L’article de G. Extermann porte quant à lui sur les décorations sculptées de la chapelle de Francesco Lomellini dans l’église de San Teodoro de Gênes, détruite en 1870 ; jusqu’ici, en effet, celles-ci n’avaient pas fait l’objet d’une étude précise, au contraire de la fameuse pala de Filippino Lippi, qui ornait l’autel de la chapelle. Si l’on possède encore le contrat de commande passé en mars 1501 entre le commanditaire et les sculpteurs Antonio della Porta, dit Tamagnino, et son neveu Pace Gaggini, nulle source écrite ne nous en avait laissé la moindre description. C’est donc à une reconstitution subtile de cette chapelle que se livre l’auteur, qui analyse avec précision les monuments, proposant ainsi d’attribuer la Résurrection à Tamagnino et la Nativité à Gaggini, puis étudie les médaillons représentant les pères de l’Église (Jérôme, Augustin, Ambroise et Grégoire), qu’il qualifie de « nouveauté la plus intéressante des marbres Lomellini », ainsi que les reliefs héraldiques. Il suppose également que Francesco Lomellini aurait modifié l’aménagement de la chapelle de son parent Filippo en supprimant sa décoration pour la remplacer par un programme sculpté, comme cela avait été le cas pour la chapelle de Saint-Jean-Baptiste de la cathédrale de Gênes une dizaine d’années plus tôt, lorsqu’il avait été décidé, notamment à l’initiative de Francesco Lomellini lui-même, de remplacer la décoration à fresque, due à Vincenzo Foppa, par une décoration sculptée. G. Extermann précise également que cette chapelle de San Teodoro constituait un véritable « manifeste d’excellence artistique » susceptible de susciter l’intérêt de commanditaires français : de fait, Tamagnino et Gaggini réalisèrent plusieurs œuvres pour des dignitaires français, peut-être par l’entremise de Lomellini, important magistrat en relation avec la France.

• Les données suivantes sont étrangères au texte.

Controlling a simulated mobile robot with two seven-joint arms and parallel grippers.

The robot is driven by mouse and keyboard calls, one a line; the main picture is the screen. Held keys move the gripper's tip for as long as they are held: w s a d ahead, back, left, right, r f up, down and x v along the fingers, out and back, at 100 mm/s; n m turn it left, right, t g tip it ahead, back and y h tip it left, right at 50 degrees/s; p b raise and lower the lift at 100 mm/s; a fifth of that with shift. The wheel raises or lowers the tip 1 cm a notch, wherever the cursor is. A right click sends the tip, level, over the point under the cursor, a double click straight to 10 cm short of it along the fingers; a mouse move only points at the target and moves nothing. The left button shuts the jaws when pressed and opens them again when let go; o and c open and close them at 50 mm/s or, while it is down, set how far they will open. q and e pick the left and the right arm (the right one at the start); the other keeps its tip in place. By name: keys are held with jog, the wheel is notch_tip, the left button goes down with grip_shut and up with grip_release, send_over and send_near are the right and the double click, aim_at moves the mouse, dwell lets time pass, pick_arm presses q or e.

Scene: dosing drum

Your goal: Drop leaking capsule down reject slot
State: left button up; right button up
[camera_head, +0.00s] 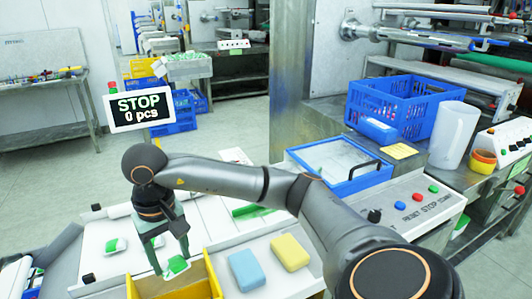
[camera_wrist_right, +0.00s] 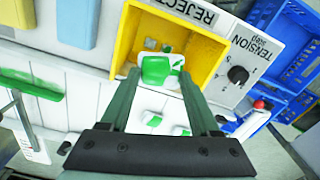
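My left gripper is not in view.
Other green and white capsules (camera_head: 115,245) lie on the white surface to the left. A blue block (camera_head: 245,270) and a yellow block (camera_head: 290,252) lie right of the box. A STOP 0 pcs display (camera_head: 141,108) stands behind. A control panel (camera_head: 412,202) is at right.

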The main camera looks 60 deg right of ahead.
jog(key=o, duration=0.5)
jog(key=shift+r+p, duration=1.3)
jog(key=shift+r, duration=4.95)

Les quatre contributions suivantes se concentrent en revanche sur la peinture, en étudiant les commandes de personnalités françaises ou francophiles réalisées par des artistes lombards (livres enluminés, portraits), mais aussi sur l’engouement des commanditaires français pour certains peintres du Duché, en particulier pour Léonard de Vinci. L’article de P. L. Mulas (p. 79-106), consacré aux livres enluminés à Milan à l’époque de la domination française, relève qu’au début du Cinquecento, la seule bibliothèque milanaise qui pût offrir un reflet, quoique modeste, des collections de l’époque des Sforza était celle du maréchal Gian Giacomo Trivulzio, qui possédait quatorze livres enluminés, sans compter les registres de comptes. Les onze exemplaires ayant été l’objet d’une commande personnelle – les trois autres étant des exemplaires offerts – ont été enluminés par quatre artistes : le Maître B. F., celui des Heures Landriani, celui de l’Épithalame de Giasone del Maino et celui de l’Antiphonaire D. R. 1 de Busto Arsizio. C’est d’ailleurs exclusivement à ce dernier artiste, qu’il est possible d’identifier avec Francesco Binasco, l’enlumineur du duc Francesco II Sforza, qu’eurent recours, à une exception près, les rares commanditaires français qui firent enluminer leurs livres à Milan, ce qui atteste bien l’existence d’un circuit francophile. En effet, dans son inventaire, P. L. Mulas relève qu’il s’agit surtout d’exemplaires d’hommage offerts par des écrivains à de potentiels mécènes français. Se trouvent ainsi examinées les bibliothèques du président du Sénat milanais Geoffroy Carles (neuf manuscrits, dont aucun ne fut l’objet d’une commande personnelle) ainsi que celle du trésorier Jean Grolier (onze livres imprimés). De fait, selon l’auteur, le seul livre enluminé à la demande d’un commanditaire français est un exemplaire de l’Apocalypsis noua d’Amedeo Menez da Silva, commandé par le futur cardinal français François de Tournon et réalisé par Giovanni Giacomo Decio vers 1515-1517.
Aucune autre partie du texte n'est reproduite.